The fruits of this engagement were seen in the local elections held in Kosovo on November 15, the first held by Kosovo since it declared independence in February 2008. With the help of the Kosovo Democratic Institute (KDI) and the National Democratic Institute (NDI), I was able to participate as an observer of the elections, up in the northern part of Kosovo. We were able to watch the elections from both sides of the Ibar River, the de facto dividing line between the Serb- and Albanian-controlled parts of Kosovo.
At the polling centers we went to in Mitrovica south of the river and in the town of Vushtrria, staffers conscious of the historic nature of the vote were more than eager to show us around. The major (Albanian) parties all had representatives at just about every station, who followed the election closely. And the aftermath of the election was like it is for most elections around the world — political negotiating behind closed doors. Like elsewhere, democracy works as far as it goes.
The key words in Kosovo, however, are “as far as it goes.” It doesn’t go up to the Serb-majority area in the north. As dusk started to gather in Mitrovica, we headed north of the Ibar into the Serb-majority areas. Polling stations were supposed to open, but the Kosovo Election Commission had left them closed in most locations out of safety concerns.
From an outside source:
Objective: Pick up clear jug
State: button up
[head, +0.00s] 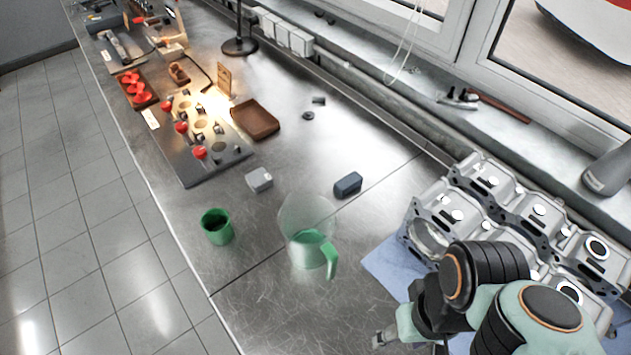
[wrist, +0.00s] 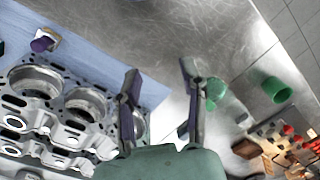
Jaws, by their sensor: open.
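The clear jug (head: 305,222) stands upright on the metal bench, with green at its base and a green handle on its right side. In the wrist view the jug (wrist: 232,108) is faint, just right of my right finger, which partly overlaps its green handle. My gripper (wrist: 158,72) is open, with nothing between its fingers. In the head view my gripper (head: 384,339) is low in the picture, to the right of and nearer than the jug, apart from it. Part of the gripper is hidden by my arm.
A green cup (head: 217,228) stands left of the jug. A grey box (head: 259,180) and a dark blue box (head: 348,185) lie behind it. The engine block (head: 510,205) on a blue mat (head: 385,262) fills the right. A brown tray (head: 256,120) lies farther back.

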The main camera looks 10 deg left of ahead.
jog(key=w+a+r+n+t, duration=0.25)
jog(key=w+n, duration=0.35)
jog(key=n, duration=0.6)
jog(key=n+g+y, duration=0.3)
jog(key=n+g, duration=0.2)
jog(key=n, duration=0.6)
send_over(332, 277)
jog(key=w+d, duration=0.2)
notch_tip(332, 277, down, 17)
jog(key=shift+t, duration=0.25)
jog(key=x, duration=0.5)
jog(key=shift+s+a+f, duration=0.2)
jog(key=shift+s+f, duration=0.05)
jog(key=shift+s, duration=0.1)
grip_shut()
Gangs of “Bridge Watchers” milled around election sites — Serbians who watched who crossed the bridges across the Ibar and pelted rocks on those with Kosovo plates. (Hence our choice of a rental Land Rover with neutral Macedonian plates.) A temporary polling center was run literally out of the trunk of a car at the “invisible border” between Serb and Albanian areas by a Brit and an Aussie – but no one showed up.
We drove up to Bistricë e Shalës, an enclave of 200 Albanians in the otherwise exclusively Serb Leposavić municipality. The last part of the drive to Bistricë was a five-mile ordeal on a dirt road over a mountain and down into a nestled valley. You could see why Serbs had failed to drive Albanians out of the location during the 1999 war — which made it all the more impressive that the Election Commission had a polling station set up, complete with party and NGO observers. But with Serbs in the north boycotting the election, all 146 votes for mayor cast in the nearly 20,000-person municipality came from that station. The most immediate issue the Mayor-elect of Leposavić faces is the fact that over 99 percent of his electorate doesn’t recognize his mandate.
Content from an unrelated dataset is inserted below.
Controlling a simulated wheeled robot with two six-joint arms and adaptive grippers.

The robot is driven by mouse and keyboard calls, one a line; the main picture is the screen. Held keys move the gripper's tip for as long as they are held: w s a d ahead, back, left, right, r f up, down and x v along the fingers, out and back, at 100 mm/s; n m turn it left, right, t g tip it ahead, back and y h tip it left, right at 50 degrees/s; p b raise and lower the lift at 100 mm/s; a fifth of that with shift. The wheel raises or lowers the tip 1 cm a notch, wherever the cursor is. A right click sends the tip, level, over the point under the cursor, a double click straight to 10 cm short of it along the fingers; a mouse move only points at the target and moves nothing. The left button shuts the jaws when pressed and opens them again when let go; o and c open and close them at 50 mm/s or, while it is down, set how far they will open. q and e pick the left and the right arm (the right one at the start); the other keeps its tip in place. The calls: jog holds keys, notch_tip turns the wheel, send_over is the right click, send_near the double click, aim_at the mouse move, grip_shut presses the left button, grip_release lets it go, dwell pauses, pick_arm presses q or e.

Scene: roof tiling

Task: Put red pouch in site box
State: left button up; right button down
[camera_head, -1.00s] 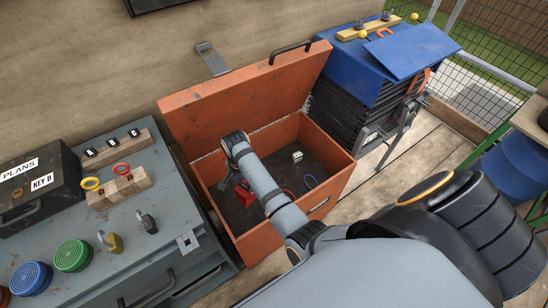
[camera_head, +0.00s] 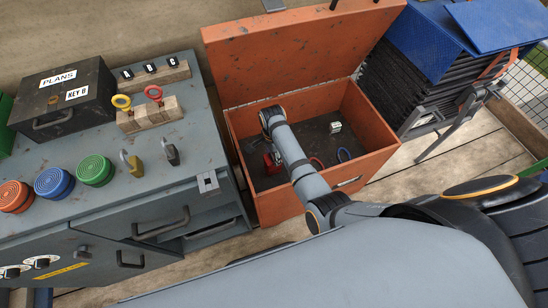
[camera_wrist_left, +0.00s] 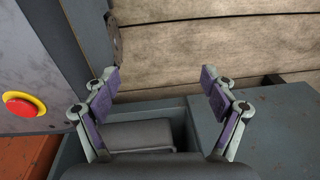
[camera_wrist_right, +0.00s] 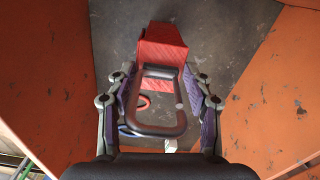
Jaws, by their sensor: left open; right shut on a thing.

The government of Kosovo has made strides towards solving this problem. A big step in the process is redistricting, creating new, Serb-majority municipalities to give the Serb minority more clout and buy-in to the process. While that has yet to make headway in parts of Kosovo that border Serbia, like Leposavić, it has worked in enclaves like Gračanica, home of a famous Orthodox monastery and over 10,000 Serbs. Despite Belgrade’s entreaties to boycott the Kosovo election, turnout in these enclaves was reputed to be around 30 percent, which compares favorably with Serb turnout for Belgrade-organized parallel elections last year. Mitrovica is scheduled to have similar, Pristina-organized elections next summer after a Serb-majority municipality is established there.
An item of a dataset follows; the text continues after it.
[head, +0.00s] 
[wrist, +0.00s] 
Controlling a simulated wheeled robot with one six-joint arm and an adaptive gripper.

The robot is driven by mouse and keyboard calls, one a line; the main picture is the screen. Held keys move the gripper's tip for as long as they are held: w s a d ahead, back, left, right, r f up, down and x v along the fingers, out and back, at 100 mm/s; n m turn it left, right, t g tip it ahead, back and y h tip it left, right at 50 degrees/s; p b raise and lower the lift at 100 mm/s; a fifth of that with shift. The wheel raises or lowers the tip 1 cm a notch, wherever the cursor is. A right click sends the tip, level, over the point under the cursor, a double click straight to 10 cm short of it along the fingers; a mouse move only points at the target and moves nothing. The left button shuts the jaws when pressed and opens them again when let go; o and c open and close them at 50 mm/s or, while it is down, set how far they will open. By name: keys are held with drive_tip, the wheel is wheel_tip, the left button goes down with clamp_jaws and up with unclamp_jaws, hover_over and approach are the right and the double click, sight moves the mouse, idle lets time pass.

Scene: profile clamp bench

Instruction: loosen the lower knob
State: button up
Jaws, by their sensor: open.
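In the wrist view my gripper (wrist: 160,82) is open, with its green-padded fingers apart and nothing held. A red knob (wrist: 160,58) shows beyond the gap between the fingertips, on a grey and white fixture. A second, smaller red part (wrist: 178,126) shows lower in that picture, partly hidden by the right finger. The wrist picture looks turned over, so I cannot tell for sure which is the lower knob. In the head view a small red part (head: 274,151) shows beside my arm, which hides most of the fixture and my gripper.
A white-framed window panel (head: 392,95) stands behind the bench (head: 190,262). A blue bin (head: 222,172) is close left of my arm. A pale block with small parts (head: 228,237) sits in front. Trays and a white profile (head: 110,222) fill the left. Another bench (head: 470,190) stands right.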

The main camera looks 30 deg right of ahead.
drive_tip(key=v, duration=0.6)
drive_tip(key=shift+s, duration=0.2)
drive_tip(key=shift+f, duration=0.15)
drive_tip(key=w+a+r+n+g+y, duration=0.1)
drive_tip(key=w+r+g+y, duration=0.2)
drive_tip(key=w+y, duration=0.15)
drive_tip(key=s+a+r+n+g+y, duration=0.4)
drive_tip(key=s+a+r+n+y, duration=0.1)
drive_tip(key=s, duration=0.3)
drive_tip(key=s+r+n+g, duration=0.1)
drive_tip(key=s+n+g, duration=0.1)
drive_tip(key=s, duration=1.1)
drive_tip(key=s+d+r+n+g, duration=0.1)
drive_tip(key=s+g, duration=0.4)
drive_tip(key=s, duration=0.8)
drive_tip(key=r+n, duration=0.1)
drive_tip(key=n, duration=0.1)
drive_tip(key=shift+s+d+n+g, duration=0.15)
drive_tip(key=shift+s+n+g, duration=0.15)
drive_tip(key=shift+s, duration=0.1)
But the solution to Kosovo’s relationship with Serbia is a tough one. Over the local Peja beer the night before the election, one observer familiar with both Serbia and Kosovo asked: “Why would the Serbs want it?” noting that Kosovo’s GDP per capita was less than one-third the rest of Yugoslavia’s 20 years ago. Certainly the beauty and cultural heritage of the Serb monasteries of Gračanica, Dečan, and Peć pull at Serbian heartstrings. But Belgrade’s lament that Kosovo is the heart of Serbia is met with the rejoinder that that heart beats in a foreign body. With Albanians numbering over 80 percent of Kosovo’s population a decade ago, and outnumbering Serbs in the country 10-to-1 now, Serbian claims need to be measured against the reality on the ground.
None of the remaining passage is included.